## [Required task]
Set down exactly, please, each line from the one containing "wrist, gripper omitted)" through the one containing "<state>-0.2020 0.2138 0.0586", both lines included, and no other line.

(Records excerpted from a collection)

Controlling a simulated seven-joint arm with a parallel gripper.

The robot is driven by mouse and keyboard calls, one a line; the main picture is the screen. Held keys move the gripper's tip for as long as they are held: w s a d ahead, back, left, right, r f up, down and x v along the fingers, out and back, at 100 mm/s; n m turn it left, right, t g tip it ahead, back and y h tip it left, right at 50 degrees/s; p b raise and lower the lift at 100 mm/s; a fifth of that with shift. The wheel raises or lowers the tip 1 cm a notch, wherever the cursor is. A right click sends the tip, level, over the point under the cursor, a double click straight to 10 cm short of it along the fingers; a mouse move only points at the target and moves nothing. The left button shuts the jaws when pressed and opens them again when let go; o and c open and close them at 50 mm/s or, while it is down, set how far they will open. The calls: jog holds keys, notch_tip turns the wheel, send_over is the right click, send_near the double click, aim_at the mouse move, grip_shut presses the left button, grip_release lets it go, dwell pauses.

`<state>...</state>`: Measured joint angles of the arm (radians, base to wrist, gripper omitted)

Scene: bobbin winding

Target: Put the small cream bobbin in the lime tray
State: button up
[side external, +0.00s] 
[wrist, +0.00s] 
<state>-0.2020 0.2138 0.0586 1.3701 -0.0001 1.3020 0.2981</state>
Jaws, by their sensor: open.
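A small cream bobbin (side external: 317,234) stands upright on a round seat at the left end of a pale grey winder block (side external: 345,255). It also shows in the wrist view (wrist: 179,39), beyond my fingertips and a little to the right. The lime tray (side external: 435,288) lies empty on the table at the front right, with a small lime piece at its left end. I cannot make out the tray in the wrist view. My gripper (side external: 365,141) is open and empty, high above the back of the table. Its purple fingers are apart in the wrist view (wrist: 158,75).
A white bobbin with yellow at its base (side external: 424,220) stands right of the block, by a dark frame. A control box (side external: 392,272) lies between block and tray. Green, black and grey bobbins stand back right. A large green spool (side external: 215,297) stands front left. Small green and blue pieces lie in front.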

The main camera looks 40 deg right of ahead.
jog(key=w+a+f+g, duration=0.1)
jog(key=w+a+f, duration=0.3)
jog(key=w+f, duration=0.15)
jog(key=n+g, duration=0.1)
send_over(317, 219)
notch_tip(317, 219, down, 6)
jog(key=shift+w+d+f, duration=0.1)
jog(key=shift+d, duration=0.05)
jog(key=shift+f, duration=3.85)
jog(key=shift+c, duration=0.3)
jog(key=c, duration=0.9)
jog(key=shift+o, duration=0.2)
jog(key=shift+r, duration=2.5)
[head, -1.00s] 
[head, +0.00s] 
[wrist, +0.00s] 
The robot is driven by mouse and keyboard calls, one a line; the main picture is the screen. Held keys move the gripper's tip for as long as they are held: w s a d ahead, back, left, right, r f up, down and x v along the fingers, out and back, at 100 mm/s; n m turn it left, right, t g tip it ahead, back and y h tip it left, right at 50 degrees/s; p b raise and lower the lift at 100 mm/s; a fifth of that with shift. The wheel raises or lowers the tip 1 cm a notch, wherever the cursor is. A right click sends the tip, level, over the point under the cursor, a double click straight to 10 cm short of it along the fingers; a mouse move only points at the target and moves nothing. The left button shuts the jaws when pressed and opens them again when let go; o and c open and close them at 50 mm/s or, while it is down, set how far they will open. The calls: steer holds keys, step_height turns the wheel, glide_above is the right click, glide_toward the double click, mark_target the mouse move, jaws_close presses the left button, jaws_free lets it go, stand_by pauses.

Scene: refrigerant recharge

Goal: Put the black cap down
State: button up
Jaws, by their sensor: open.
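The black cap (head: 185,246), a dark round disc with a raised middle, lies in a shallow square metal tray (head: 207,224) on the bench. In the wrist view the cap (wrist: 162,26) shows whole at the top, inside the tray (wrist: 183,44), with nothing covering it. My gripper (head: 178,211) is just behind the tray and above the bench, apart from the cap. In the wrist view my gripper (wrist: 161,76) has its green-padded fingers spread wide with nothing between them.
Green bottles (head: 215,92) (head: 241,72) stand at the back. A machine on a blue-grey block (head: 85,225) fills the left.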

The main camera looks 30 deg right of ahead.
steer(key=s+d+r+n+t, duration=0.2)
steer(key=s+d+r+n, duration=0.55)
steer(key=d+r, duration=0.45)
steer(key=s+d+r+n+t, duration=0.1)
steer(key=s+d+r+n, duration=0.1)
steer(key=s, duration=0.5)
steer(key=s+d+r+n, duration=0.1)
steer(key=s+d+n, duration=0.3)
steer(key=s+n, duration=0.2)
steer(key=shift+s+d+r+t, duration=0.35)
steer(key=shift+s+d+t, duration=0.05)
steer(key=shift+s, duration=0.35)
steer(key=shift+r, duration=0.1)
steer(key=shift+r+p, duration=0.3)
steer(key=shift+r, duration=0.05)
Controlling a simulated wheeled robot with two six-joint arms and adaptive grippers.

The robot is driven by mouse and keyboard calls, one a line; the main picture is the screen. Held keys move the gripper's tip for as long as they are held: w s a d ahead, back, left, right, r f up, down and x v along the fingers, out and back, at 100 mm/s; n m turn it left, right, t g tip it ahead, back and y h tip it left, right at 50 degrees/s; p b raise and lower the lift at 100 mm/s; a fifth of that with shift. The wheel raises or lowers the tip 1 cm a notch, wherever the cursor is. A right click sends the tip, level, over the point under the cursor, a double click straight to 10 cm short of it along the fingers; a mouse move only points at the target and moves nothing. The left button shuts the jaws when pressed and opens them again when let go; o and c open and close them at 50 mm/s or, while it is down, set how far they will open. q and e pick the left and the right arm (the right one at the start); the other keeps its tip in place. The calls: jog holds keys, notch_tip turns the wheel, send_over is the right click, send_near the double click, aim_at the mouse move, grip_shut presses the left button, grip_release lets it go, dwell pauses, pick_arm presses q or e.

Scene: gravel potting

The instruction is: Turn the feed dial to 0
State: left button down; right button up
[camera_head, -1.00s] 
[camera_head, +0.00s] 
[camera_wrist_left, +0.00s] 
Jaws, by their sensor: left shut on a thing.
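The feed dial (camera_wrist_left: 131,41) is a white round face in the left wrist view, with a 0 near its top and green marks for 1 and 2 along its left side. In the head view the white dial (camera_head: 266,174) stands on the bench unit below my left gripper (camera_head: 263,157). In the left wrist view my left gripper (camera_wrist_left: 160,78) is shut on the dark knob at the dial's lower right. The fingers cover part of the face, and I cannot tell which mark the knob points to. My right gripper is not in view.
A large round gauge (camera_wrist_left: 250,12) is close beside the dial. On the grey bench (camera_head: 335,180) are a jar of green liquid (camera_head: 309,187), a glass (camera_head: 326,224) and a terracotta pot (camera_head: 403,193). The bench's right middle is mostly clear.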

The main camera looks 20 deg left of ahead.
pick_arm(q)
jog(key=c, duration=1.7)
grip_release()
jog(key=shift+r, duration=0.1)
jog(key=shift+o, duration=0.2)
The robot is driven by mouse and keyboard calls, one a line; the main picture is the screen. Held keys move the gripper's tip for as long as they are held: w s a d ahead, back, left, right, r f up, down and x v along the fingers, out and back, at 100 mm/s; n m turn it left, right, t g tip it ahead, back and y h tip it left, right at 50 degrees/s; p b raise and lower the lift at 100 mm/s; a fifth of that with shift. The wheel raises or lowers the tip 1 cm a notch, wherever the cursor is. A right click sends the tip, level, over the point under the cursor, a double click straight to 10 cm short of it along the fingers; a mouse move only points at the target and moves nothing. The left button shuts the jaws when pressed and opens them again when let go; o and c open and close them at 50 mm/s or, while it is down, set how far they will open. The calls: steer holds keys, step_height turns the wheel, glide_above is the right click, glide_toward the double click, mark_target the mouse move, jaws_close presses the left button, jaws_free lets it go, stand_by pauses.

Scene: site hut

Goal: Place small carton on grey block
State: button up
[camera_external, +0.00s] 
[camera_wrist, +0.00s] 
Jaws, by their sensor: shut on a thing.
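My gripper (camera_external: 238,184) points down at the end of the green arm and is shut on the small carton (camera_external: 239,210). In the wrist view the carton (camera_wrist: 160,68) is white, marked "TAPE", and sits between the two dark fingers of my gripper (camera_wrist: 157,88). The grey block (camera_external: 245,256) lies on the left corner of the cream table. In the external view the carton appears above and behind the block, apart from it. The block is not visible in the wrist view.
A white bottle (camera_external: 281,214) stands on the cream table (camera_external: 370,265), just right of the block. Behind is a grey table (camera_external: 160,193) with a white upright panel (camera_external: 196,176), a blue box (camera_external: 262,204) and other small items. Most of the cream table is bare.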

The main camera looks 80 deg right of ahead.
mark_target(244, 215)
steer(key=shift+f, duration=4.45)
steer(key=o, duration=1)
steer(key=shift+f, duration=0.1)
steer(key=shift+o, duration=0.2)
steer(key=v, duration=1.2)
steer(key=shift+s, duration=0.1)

## [Correct output]
`<state>...</state>`: Measured joint angles of the arm (radians, base to wrist, gripper omitted)

Scene: bobbin winding

Target: Put the small cream bobbin in the lime tray
State: button up
[side external, +0.00s] 
[wrist, +0.00s] 
<state>-0.2020 0.2138 0.0586 1.3701 -0.0001 1.3020 0.2981</state>

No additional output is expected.